Yea, will you suffer the people to perish, soul and body, because
you fear that, instructed by God himself, they will rebel against
your accursed despotism? Have you considered what a mighty crime
you thus commit against God, against man? Ye rule by an infernal
appeal to the superstitious fears of men; but how shall ye
yourselves, for such crimes, escape the damnation of that hell into
which you would push your victims unless they obey YOU?

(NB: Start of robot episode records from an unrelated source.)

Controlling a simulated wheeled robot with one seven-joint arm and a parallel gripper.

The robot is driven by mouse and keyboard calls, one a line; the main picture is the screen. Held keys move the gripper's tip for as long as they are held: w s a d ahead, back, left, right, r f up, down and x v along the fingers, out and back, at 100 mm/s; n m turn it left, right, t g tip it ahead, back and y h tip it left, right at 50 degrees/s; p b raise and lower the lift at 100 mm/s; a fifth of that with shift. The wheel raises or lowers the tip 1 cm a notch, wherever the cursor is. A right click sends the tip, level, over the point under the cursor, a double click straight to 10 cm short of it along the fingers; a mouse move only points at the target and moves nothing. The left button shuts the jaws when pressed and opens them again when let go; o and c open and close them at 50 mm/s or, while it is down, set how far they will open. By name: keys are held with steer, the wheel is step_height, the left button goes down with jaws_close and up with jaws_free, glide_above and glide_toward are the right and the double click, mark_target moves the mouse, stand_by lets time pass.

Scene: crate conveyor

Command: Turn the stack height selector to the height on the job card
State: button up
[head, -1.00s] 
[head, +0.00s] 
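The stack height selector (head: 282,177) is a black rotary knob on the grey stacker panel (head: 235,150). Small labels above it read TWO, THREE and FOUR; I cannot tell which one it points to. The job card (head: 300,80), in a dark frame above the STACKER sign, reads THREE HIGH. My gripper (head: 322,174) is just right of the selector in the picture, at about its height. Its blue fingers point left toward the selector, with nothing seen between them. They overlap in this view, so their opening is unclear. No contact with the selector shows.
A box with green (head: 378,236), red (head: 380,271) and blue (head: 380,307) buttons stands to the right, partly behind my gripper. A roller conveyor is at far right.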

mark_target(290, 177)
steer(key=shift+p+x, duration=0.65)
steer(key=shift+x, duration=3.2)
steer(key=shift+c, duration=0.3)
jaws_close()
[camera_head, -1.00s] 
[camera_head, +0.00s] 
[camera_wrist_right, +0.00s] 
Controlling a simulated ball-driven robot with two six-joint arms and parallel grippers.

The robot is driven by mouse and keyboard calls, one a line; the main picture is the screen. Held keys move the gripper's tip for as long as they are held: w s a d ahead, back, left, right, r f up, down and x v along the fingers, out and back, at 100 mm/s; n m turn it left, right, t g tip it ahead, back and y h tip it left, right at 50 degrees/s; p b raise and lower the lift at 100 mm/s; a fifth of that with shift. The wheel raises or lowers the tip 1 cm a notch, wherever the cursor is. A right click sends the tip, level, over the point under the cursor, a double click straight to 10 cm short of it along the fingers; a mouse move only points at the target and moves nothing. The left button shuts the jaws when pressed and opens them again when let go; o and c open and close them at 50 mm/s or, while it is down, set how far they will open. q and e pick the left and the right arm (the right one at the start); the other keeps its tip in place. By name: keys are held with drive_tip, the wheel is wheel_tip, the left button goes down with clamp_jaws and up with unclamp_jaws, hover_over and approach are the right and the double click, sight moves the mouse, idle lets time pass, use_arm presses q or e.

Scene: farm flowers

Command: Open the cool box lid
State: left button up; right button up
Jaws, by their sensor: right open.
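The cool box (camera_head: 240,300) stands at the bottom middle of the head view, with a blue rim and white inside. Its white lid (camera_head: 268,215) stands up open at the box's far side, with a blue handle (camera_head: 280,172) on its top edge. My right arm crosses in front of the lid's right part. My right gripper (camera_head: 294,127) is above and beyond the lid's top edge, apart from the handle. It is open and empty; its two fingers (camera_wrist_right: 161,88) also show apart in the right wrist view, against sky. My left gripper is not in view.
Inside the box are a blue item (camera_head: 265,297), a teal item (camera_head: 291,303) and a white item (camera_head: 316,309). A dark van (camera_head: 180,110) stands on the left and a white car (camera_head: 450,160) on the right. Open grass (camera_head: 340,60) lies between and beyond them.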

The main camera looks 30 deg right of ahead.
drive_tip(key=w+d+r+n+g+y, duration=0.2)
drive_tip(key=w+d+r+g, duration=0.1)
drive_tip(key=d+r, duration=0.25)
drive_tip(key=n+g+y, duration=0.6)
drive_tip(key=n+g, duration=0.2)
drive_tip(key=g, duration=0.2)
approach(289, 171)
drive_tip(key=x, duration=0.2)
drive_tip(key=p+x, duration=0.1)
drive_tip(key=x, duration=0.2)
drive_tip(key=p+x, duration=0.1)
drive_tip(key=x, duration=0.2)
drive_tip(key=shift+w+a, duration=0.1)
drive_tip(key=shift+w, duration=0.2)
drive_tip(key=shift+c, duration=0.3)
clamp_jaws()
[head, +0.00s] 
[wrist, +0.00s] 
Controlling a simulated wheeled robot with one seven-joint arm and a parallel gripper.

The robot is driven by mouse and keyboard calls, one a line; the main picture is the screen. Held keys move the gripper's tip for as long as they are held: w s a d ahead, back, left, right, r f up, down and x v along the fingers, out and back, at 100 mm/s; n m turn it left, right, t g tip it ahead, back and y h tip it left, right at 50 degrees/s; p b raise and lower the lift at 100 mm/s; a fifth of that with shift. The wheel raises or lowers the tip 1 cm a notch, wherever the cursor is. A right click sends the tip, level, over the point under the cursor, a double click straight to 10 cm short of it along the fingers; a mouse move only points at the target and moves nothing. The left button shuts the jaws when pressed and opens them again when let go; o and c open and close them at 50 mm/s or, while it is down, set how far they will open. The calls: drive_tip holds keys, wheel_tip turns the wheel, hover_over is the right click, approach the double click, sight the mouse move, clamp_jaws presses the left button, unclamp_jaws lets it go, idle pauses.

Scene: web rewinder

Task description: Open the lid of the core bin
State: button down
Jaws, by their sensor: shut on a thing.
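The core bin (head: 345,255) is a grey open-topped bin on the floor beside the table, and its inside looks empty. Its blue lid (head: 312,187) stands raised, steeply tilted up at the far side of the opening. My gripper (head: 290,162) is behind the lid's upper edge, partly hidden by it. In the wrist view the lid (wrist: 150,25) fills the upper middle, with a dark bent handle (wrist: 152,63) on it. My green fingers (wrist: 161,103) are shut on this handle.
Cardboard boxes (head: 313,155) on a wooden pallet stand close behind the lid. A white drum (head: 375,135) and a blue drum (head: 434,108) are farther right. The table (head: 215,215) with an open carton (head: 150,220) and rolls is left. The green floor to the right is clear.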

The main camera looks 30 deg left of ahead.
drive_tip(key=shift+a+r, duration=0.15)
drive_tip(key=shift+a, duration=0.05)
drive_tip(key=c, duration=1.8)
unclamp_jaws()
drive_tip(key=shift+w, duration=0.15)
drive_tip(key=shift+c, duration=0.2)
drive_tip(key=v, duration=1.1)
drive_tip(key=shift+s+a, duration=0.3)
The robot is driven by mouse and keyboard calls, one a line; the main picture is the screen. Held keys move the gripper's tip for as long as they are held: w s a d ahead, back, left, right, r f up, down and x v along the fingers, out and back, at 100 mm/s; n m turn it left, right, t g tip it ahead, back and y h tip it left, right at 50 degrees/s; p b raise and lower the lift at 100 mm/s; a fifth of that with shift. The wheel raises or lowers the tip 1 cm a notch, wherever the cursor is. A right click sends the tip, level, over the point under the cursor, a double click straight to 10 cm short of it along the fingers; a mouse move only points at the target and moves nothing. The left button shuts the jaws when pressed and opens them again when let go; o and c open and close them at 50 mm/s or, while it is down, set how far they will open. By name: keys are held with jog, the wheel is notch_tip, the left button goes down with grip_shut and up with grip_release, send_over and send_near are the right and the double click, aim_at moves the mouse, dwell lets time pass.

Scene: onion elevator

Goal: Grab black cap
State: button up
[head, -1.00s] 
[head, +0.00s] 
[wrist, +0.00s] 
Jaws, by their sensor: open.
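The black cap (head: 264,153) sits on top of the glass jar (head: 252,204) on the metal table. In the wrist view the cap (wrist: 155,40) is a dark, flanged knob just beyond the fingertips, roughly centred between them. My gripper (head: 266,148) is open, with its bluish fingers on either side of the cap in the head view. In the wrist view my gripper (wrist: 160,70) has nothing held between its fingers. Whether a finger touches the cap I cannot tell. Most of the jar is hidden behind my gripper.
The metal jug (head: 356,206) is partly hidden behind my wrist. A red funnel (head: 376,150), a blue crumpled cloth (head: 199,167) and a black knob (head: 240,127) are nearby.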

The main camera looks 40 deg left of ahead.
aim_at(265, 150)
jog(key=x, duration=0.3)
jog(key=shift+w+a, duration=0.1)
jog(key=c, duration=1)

"No, I say, let the Scriptures be put into the hands of everybody;
let every one interpret them for himself, according to the light he
has; let there be private judgment; let spiritual liberty be
revived, as in Apostolic days. Then only will the people be
emancipated from the Middle Ages, and arise in their power and
majesty, and obey the voice of enlightened conscience, and be true
to their convictions, and practise the virtues which Christianity
commands, and obey God rather than man, and defy all sorts of
persecution and martyrdom, having a serene faith in those blessed
promises which the Gospel unfolds. Then will the people become
great, after the conflicts of generations, and put under their feet
the mockeries and lies and despotisms which grind them to despair."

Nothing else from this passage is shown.